Note 5 – An Overview of The Four Gospels

Note 5.1 - Why Are There Four Gospels?

So significant was the impact of the life and teachings of Jesus Christ on Judaism and the Roman, now western world, that within one hundred years after His death, more than thirty accounts had been written about His life, His sayings, teachings, and miracles.  Many of these were reportedly written by, or ascribed to men who had been with Jesus during His ministry.  Then as now, in addition to the four familiar Gospels of the New Testament, there exists a Gospel of Peter, of Philip, of Thomas, of Mary, and yes, even a Gospel of Judas; as well as a Gospel of the Apostles, of the Twelve, and of the Hebrews, and so on...

         Some 120 years after the life of Jesus, a Syrian named Tatian created an account in Greek called the Diatessaron, meaning "of /from/out of" "four".  In this work Tatian used 96% of the Gospel of John, and added to it from 50-85% of the content from the Gospels of Matthew, Mark and Luke.  To eliminate the duplication between their stories, where the three accounts parallel each other but do not parallel John, Tatian generally selected the wording of the verse(s) from one Gospel over the other(s).  When given a choice, it appears that Tatian generally chose to include the text of the longest, or most detailed version, of the saying or event.

        Tatian likely chose to combine the essentials from these particular four Gospel accounts as they had all been accepted and read by the church(es) for more than sixty years by that point in time (160 CE).  And while they were sometimes read together, most groups and churches preferred one Gospel’s version of events over all of the others.

        Perhaps Tatian chose to use Matthew, Mark and Luke because they were so similar, and yet each also often contained important details and information not mentioned by the others; and perhaps Tatian’s use of the three was also partly to be all inclusive, and more importantly, not to offend any group or church if he were to exclude their favorite Gospel.

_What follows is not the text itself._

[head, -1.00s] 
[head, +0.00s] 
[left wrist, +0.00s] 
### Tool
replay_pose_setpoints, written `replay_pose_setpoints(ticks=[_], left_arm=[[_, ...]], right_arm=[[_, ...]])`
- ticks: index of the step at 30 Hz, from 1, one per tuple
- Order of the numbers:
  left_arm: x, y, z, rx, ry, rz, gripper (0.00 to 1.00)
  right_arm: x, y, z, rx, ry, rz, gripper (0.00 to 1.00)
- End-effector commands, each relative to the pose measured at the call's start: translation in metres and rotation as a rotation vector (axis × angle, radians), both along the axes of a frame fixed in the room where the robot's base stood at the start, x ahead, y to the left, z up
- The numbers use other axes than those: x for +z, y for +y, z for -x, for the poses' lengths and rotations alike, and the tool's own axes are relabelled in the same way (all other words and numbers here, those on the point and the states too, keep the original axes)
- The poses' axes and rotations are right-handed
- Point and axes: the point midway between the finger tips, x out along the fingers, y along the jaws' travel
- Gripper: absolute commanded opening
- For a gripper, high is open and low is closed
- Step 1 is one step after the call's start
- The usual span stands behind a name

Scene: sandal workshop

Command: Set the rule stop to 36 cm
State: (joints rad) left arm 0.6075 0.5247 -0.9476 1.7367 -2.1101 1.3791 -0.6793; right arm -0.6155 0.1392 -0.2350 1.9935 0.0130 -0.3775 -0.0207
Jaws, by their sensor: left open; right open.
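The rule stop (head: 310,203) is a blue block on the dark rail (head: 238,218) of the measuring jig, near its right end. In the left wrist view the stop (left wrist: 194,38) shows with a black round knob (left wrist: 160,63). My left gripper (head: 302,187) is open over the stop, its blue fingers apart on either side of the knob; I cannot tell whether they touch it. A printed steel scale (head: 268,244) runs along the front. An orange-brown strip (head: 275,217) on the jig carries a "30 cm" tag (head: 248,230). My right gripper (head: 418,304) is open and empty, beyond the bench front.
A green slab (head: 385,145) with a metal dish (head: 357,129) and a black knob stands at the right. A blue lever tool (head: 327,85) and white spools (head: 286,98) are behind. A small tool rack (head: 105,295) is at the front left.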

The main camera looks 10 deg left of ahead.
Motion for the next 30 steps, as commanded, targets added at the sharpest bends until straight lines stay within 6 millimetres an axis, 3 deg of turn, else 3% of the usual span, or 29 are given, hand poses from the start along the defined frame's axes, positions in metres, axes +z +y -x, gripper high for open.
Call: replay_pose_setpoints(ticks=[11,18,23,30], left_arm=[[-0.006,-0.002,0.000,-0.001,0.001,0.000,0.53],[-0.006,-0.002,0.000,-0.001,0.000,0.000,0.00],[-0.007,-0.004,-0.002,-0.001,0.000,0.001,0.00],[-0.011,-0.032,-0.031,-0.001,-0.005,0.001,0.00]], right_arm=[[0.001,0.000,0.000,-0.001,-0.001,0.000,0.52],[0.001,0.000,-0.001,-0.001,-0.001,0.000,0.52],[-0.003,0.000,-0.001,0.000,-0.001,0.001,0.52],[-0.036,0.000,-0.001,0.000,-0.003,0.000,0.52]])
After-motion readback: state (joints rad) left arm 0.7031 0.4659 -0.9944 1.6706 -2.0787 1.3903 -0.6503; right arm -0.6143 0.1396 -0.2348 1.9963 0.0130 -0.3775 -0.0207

        That Tatian used the Gospel of John as the backbone for his work shows that he thought that it was authentic, and either John was his favorite, or he recognized the problem of the differing chronologies of the other three, and therefore decided to use John as the timeline against which to order the events from the other Gospels, and choosing one version of events from one Gospel over the other(s) in those places where their wording or storylines are parallel.

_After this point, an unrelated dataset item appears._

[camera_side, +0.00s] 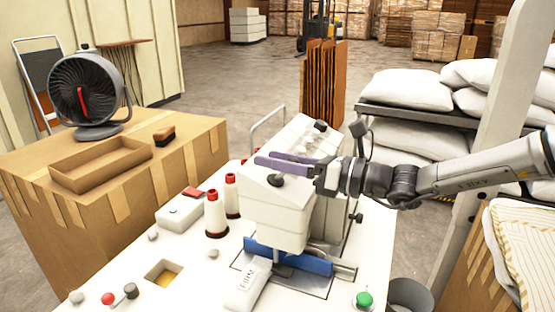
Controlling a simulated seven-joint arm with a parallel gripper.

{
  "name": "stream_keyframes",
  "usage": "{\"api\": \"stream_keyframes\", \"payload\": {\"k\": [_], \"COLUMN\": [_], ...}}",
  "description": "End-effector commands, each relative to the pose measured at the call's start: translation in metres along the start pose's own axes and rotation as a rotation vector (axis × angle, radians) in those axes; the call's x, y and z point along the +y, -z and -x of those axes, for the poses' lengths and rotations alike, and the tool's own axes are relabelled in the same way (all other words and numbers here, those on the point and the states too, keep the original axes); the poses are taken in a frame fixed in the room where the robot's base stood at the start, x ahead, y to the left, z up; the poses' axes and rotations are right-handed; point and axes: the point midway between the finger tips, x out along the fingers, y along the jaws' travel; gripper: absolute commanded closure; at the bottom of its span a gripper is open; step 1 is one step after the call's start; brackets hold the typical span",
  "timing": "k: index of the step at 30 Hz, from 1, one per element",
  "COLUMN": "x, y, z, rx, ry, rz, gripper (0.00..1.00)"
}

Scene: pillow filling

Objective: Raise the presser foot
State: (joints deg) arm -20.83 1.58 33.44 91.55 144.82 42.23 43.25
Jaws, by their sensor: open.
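The white sewing machine (275,205) stands on a white table (190,270). My gripper (262,160) reaches in from the right, with its purple fingers over the top of the machine head. The fingers are open and point left, and I see nothing between them. A dark knob (277,181) sits on the head just below the fingers. I cannot tell whether they touch the head. The presser foot area (283,271) is under the head, beside a blue piece (315,263). The foot is too small and too covered to tell its height.
Red-topped thread cones (216,215) stand left of the machine. A green button (364,299) is at the table's front right, and a red button (107,299) at the front left. A cardboard box (120,165) with a fan (88,90) is at left. Pillows (405,88) lie on a rack at right.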

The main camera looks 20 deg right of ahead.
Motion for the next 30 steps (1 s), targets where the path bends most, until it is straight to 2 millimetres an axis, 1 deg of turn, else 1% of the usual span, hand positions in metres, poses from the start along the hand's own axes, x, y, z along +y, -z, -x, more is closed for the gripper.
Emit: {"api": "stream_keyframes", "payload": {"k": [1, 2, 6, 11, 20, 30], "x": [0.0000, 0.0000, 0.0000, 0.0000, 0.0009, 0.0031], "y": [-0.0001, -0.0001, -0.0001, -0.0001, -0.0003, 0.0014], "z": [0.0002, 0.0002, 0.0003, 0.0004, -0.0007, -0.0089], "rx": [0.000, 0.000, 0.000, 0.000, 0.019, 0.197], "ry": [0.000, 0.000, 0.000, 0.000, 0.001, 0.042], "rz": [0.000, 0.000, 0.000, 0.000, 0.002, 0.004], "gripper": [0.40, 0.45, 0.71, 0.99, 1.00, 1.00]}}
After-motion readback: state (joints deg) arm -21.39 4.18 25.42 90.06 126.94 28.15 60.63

        As to why Tatian chose to combine four of these Gospel accounts of the life of Jesus, and not three or five, from among all of the many “gospel” records of the life of Jesus that existed by his time, was likely because John was so good, and the other three were so similar, that to leave one of them out, even Mark which only contributes 7% unique, unparalleled content, would perhaps seem to have produced an incomplete record of the life and teachings of Jesus.  Perhaps another reason why Tatian combined four accounts, and not fewer or more, is because the number four represented a form of completeness; as in four corners, or the four directions, the four seasons of a year, and of course, the four elements from which everything was, at that time believed by some, to have been be composed (earth, water, wind and fire).  Perhaps Tatian saw the complete Gospel of what Jesus said and did and taught as a structure that required four legs upon which to stand.

        Despite its editorial shortcomings, Tatian's more complete account of the life and teachings of Jesus Christ was used throughout the early church, and exclusively by the Syrian churches for more than two hundred years, until the Latin Vulgate Bible was completed by Jerome on appointment from the Catholic church in 405 CE.  Significantly, the Vulgate version of the New Testament opened with the same four Gospels as chosen by Tatian, but with John being the fourth, as all Catholic and most Protestant Bibles still present them today.

         Despite the early use of these particular four Gospel accounts in favor or lieu of any and all others, the matter was discussed and debated within the church until being "officially" settled more than one thousand years later, at a session of the Ecumenical Council of Trent, held in 1546, at which the Catholic church finally sanctioned the four books of Matthew, Mark, Luke and John as inspired, faithful and true records of the life and teachings of Jesus Christ.

        As each of these four Gospels has long been considered authentic and inspired accounts of the life and teachings of Jesus Christ, their texts were combined to produce The Synoptic Gospel.